#### [Task description]
Go over the listing below line by line and tally those containing "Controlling". Give only the tally.

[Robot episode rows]
[Start]

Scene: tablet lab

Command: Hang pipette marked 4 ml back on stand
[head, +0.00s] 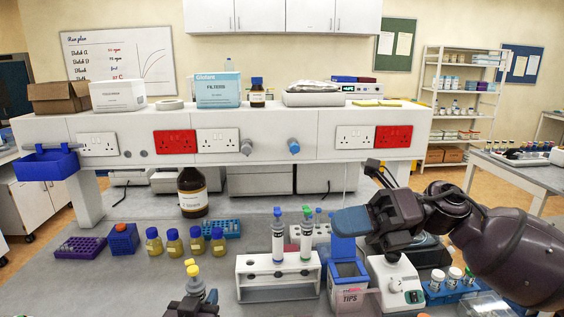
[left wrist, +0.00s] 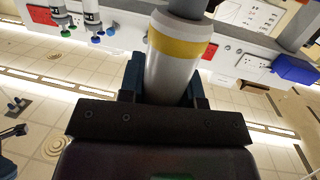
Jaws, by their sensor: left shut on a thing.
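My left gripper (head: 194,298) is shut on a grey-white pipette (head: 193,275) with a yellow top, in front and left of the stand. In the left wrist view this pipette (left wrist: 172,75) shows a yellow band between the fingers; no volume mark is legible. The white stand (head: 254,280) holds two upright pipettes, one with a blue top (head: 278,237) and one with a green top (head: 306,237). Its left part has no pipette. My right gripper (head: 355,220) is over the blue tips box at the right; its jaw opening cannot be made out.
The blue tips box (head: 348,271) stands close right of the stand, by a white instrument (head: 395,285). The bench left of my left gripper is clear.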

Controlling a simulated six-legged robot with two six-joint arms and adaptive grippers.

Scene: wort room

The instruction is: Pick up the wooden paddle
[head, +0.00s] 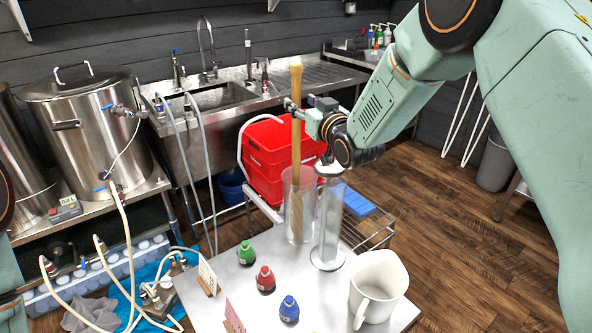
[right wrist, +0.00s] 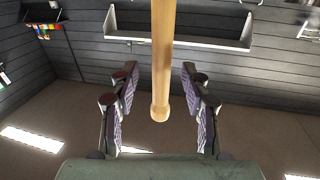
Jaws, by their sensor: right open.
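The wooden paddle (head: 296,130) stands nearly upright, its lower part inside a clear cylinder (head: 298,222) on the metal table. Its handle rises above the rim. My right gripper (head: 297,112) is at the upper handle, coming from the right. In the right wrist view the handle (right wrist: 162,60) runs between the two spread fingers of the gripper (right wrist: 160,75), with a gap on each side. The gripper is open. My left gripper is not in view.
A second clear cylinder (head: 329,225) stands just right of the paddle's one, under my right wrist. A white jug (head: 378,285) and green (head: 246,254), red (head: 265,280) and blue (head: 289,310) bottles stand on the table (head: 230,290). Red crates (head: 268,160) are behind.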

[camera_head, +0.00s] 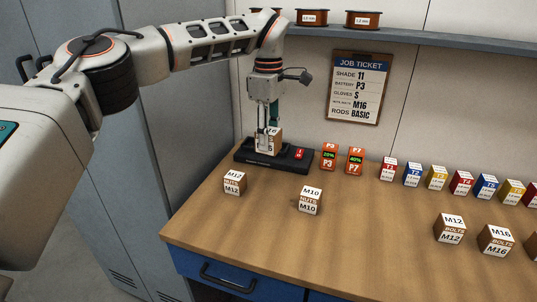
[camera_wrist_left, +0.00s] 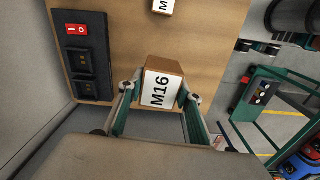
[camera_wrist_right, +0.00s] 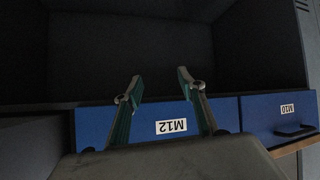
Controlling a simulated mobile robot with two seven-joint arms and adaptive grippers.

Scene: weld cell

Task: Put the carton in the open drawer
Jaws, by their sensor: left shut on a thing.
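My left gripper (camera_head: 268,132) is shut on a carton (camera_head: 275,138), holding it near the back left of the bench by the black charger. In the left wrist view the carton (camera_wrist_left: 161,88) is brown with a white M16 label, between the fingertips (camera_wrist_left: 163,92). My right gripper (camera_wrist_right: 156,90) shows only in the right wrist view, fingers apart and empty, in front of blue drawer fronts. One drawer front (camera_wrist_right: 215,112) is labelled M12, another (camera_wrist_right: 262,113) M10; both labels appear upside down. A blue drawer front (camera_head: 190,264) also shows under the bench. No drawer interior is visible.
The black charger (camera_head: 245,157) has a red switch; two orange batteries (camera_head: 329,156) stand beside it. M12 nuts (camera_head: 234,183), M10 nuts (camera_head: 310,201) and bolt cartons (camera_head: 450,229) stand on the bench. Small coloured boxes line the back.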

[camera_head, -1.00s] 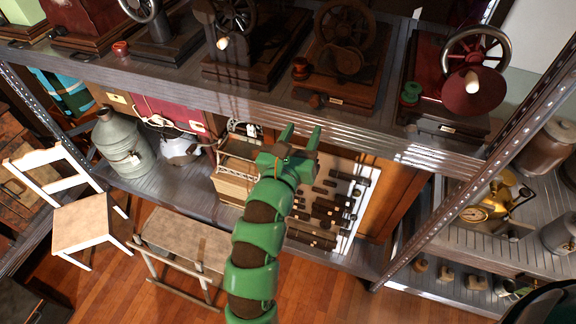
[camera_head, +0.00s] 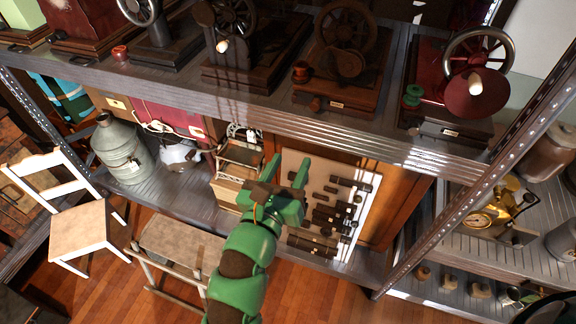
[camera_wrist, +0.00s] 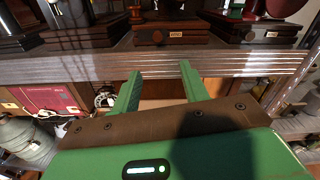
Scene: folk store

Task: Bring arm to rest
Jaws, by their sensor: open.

[End]

#### [Solution for this problem]
2